▸ **WHAT IS NEEDED**: Find each line with the string "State" and report it.

— Begin RECORD LIST —

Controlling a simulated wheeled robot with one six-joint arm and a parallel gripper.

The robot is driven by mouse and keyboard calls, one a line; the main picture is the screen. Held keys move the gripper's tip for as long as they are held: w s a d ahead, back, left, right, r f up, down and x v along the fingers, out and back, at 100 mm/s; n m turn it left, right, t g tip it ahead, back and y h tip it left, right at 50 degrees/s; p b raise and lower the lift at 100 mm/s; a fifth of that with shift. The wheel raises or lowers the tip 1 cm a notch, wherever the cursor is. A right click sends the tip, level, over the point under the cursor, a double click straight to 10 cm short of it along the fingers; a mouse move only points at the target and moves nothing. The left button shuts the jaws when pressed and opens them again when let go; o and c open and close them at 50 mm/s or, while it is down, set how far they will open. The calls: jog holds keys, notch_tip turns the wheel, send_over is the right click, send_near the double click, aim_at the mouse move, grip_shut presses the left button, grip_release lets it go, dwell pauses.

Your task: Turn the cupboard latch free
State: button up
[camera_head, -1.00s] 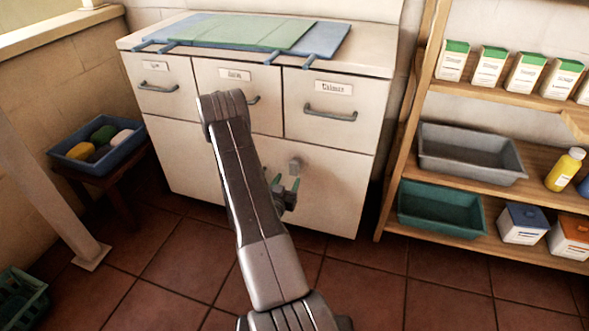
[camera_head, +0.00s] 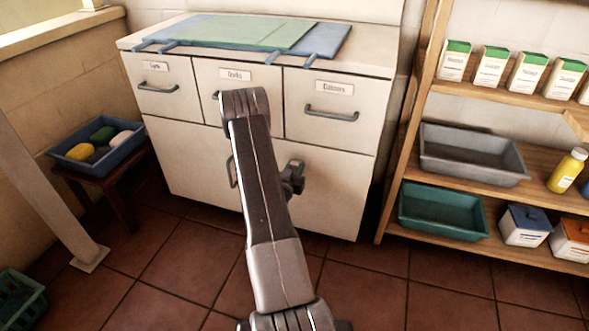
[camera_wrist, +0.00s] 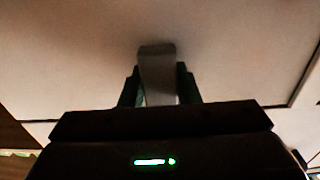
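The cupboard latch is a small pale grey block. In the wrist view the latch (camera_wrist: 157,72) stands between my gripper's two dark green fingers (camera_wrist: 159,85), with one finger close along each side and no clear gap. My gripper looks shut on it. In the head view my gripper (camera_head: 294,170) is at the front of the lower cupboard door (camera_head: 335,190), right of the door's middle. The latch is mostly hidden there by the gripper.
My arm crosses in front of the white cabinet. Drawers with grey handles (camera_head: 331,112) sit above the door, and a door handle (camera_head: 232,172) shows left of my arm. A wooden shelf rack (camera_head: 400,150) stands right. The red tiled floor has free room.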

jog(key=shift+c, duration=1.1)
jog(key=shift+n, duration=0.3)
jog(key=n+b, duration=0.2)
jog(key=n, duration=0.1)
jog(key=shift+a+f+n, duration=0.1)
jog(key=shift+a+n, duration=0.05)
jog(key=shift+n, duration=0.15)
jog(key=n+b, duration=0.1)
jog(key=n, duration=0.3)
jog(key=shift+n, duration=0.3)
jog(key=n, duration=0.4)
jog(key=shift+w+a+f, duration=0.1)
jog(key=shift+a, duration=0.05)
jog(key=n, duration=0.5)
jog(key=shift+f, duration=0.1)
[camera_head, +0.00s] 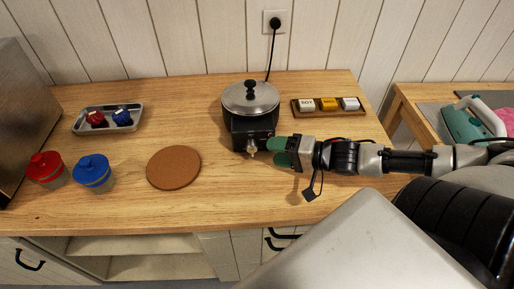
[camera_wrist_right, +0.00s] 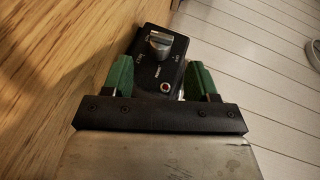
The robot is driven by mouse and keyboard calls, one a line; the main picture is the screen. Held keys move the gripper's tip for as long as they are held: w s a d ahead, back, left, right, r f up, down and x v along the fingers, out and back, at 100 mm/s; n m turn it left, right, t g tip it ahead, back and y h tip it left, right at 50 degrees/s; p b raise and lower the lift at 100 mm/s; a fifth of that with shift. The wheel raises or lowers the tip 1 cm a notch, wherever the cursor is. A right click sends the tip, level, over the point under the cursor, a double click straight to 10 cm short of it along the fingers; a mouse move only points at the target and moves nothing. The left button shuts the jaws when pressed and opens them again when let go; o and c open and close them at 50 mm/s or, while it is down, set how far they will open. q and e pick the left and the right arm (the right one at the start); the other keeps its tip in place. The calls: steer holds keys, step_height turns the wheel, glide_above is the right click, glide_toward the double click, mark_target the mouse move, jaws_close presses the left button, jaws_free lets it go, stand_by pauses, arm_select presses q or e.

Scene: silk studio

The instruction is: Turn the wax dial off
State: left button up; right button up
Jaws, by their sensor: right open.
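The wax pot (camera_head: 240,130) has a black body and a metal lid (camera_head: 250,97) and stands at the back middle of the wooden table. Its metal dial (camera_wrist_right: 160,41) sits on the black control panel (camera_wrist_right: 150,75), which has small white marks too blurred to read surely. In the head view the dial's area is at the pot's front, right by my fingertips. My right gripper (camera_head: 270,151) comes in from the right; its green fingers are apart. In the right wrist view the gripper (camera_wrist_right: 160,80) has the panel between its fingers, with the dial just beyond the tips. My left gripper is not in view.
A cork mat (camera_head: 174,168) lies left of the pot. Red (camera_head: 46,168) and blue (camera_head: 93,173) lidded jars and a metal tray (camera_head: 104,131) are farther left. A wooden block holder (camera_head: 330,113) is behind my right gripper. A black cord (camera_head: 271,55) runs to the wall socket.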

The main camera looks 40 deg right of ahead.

— End RECORD LIST —

▸ **RESPONSE FOR THIS EXERCISE**:
State: button up
State: left button up; right button up

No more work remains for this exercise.